**Given information:**
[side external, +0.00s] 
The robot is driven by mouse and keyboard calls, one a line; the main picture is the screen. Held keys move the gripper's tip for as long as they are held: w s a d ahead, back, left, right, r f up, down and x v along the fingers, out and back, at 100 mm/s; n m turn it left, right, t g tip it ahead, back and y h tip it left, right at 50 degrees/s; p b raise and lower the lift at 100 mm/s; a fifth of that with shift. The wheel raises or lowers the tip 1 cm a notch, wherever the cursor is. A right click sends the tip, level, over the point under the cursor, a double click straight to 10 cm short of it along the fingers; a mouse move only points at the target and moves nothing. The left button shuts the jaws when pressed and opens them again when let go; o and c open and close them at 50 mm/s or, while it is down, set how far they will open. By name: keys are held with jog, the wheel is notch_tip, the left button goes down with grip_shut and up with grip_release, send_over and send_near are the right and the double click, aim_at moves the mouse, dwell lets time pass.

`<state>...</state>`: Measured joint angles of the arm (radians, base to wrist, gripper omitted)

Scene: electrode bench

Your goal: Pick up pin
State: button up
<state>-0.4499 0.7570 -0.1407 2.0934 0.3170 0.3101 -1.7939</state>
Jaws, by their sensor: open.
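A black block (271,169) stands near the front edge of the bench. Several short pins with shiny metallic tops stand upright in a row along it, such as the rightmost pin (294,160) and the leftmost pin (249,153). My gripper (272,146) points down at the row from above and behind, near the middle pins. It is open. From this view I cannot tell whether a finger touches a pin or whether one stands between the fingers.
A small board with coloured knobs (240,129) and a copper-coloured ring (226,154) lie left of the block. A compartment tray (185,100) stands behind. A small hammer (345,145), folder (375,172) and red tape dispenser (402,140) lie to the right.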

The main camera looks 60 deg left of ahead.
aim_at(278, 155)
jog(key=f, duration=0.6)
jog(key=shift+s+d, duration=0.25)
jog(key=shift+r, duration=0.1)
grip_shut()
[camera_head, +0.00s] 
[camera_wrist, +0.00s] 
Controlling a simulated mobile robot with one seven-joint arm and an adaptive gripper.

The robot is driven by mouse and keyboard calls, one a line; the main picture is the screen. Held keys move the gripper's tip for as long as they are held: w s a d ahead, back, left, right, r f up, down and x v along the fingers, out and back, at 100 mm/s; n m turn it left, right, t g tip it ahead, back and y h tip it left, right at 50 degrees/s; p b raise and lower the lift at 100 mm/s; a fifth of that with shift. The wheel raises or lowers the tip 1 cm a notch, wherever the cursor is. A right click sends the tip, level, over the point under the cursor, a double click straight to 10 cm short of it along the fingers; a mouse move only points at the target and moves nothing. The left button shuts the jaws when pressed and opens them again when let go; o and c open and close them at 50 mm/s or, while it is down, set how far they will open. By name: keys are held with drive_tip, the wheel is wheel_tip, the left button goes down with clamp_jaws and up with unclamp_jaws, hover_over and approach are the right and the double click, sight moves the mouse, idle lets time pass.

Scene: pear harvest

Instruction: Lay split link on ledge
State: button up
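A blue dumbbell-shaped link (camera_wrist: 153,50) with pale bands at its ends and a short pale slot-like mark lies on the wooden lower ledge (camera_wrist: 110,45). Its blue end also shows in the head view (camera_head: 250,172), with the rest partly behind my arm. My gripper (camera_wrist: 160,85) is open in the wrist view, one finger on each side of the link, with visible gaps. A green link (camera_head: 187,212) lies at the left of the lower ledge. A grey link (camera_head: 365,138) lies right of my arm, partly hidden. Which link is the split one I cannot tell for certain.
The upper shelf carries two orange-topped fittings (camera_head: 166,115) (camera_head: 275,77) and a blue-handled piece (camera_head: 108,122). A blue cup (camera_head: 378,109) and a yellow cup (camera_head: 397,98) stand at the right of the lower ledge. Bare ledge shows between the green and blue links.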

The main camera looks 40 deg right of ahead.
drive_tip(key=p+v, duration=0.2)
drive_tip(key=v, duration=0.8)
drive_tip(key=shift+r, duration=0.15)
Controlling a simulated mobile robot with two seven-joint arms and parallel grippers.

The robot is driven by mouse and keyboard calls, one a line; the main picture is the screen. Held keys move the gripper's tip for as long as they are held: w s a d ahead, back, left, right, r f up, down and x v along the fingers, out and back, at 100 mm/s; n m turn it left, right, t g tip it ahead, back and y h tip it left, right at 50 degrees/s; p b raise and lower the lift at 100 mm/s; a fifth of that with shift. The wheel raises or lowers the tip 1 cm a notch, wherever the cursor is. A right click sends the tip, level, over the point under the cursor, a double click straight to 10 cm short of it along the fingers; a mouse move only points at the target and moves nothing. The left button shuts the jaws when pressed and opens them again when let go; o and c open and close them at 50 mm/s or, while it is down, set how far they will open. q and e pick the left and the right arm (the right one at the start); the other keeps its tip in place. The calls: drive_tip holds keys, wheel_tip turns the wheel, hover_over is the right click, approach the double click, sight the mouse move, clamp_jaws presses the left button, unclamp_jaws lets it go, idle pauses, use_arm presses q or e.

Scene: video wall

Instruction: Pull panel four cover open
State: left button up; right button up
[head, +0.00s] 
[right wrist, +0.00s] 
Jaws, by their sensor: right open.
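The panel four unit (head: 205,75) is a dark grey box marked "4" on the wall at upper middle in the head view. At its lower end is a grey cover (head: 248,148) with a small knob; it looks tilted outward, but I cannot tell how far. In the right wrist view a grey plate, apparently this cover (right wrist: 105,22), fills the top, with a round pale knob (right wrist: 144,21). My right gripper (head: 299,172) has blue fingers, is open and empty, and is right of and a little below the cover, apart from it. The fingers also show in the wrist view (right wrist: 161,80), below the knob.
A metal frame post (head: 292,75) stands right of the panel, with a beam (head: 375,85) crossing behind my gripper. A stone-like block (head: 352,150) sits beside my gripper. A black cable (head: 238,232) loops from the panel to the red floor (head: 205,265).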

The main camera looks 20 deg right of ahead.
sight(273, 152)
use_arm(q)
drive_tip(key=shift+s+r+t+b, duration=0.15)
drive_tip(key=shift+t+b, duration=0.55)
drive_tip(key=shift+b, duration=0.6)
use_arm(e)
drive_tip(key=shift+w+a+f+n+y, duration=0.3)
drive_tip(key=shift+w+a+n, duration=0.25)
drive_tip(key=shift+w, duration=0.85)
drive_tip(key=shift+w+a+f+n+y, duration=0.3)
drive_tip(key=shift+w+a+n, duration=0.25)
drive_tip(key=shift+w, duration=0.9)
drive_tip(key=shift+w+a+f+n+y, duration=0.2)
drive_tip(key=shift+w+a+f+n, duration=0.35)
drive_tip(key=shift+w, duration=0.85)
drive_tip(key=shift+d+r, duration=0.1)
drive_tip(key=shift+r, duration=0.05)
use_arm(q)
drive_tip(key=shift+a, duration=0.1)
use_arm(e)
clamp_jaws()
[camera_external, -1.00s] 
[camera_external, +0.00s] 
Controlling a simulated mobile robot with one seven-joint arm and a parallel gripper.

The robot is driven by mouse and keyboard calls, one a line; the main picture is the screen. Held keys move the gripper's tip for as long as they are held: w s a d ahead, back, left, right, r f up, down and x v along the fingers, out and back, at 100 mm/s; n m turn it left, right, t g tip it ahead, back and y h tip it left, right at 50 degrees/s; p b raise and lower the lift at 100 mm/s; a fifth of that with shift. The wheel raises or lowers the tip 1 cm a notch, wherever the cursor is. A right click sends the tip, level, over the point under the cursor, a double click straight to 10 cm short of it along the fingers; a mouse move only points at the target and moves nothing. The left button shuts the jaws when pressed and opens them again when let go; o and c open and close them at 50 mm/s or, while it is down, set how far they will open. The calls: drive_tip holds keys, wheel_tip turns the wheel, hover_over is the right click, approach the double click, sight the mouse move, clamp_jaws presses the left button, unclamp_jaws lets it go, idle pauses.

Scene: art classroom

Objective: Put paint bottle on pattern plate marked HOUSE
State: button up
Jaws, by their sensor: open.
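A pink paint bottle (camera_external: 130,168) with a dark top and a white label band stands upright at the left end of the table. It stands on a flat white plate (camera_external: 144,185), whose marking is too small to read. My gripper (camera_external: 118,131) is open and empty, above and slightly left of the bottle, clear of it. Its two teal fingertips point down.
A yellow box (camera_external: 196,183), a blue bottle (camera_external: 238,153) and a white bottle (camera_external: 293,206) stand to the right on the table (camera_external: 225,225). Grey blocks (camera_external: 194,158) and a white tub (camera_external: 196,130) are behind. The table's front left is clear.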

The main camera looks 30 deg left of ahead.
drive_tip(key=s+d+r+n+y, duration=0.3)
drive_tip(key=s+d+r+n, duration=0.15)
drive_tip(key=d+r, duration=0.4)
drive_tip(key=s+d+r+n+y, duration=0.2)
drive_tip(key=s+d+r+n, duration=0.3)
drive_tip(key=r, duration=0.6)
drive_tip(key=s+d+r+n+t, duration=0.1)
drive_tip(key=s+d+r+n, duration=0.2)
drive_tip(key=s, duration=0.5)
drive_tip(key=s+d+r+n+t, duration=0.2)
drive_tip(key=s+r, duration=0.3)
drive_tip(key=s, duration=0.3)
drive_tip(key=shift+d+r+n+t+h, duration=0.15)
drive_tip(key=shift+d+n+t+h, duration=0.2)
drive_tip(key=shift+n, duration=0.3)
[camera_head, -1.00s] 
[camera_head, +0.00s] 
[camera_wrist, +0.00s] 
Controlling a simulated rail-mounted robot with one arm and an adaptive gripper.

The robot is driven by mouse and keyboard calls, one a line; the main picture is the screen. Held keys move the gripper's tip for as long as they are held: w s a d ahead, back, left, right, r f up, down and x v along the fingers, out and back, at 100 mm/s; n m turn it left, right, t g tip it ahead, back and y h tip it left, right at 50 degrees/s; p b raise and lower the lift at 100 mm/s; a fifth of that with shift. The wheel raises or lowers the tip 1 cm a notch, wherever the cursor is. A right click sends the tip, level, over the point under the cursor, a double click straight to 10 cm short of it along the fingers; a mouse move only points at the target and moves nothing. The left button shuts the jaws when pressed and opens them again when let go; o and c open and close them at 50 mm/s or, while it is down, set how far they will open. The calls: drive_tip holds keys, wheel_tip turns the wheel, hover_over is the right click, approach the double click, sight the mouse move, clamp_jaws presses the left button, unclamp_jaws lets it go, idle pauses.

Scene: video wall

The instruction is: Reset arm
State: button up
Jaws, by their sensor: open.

**Task to carry out:** Check the data for the word "adaptive" and pull out the lines that have it.

**Reply to the exercise:**
Controlling a simulated mobile robot with one seven-joint arm and an adaptive gripper.
Controlling a simulated rail-mounted robot with one arm and an adaptive gripper.

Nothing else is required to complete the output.